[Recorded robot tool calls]
-- Begin --
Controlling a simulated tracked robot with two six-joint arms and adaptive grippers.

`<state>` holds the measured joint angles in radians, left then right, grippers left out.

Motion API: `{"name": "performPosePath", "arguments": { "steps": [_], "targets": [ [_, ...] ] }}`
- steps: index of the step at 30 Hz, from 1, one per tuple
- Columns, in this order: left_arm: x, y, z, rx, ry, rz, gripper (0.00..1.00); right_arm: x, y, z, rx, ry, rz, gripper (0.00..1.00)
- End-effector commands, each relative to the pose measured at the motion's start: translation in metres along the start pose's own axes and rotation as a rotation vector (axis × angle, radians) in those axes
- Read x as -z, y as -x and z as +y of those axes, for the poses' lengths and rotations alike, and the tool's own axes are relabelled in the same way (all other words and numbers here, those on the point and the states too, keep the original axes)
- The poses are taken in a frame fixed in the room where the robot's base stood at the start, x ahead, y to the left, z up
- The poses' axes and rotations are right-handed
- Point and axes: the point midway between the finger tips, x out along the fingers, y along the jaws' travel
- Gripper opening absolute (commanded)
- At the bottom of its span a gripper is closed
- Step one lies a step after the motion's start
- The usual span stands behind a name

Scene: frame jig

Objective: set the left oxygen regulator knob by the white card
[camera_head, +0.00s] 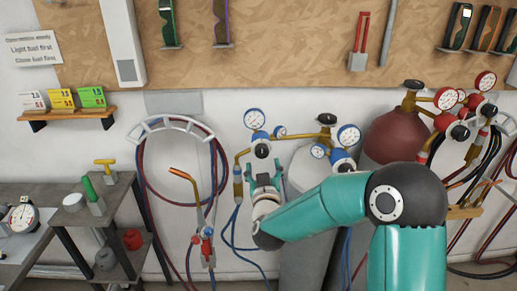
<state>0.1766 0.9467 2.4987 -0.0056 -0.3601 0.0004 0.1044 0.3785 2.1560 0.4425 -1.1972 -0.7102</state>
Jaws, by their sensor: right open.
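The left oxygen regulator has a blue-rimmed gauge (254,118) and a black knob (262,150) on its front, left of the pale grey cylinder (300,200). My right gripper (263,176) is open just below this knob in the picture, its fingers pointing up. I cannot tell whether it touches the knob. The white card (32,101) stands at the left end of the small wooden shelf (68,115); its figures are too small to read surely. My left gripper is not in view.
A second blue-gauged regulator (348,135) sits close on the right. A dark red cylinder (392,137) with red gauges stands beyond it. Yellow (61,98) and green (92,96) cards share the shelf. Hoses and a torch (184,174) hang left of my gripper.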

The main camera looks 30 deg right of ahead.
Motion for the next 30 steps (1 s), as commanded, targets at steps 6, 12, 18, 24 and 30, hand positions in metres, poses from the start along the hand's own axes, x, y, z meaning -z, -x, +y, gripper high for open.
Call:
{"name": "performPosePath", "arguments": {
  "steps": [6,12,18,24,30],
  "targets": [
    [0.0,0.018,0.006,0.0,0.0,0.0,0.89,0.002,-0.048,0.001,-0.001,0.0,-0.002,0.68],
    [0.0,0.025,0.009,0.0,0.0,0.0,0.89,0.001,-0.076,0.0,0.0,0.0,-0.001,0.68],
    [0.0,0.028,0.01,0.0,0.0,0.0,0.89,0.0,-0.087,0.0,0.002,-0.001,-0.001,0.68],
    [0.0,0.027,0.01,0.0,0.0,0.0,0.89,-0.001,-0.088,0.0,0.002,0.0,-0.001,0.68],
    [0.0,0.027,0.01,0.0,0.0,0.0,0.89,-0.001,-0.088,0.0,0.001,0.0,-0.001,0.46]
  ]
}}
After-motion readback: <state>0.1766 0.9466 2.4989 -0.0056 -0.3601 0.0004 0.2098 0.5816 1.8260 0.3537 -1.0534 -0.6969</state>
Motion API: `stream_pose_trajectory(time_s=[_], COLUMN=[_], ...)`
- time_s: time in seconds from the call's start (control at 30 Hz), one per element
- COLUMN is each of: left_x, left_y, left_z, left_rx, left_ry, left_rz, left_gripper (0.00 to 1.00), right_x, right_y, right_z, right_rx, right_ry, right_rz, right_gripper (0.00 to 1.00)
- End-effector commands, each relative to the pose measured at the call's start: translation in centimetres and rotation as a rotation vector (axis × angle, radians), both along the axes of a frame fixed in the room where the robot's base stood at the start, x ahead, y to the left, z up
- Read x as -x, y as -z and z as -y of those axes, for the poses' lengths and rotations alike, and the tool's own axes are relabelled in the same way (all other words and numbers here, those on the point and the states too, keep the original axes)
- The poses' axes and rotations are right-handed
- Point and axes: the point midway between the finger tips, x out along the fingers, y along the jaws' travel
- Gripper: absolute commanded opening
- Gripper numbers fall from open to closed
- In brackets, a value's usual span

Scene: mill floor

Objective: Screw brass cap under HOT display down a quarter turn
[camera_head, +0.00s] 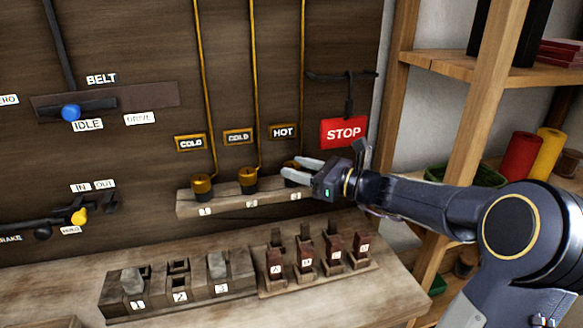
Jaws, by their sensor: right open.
-- End --
■ TASK GOAL
In the material above, locate the line containing "- Gripper opening absolute (commanded)" and the line containing "Objective: set the". Transcribe exactly those two lines and every line between them, and nothing more.

■ COMPLETE ANSWER
- Gripper opening absolute (commanded)
- At the bottom of its span a gripper is closed
- Step one lies a step after the motion's start
- The usual span stands behind a name

Scene: frame jig

Objective: set the left oxygen regulator knob by the white card

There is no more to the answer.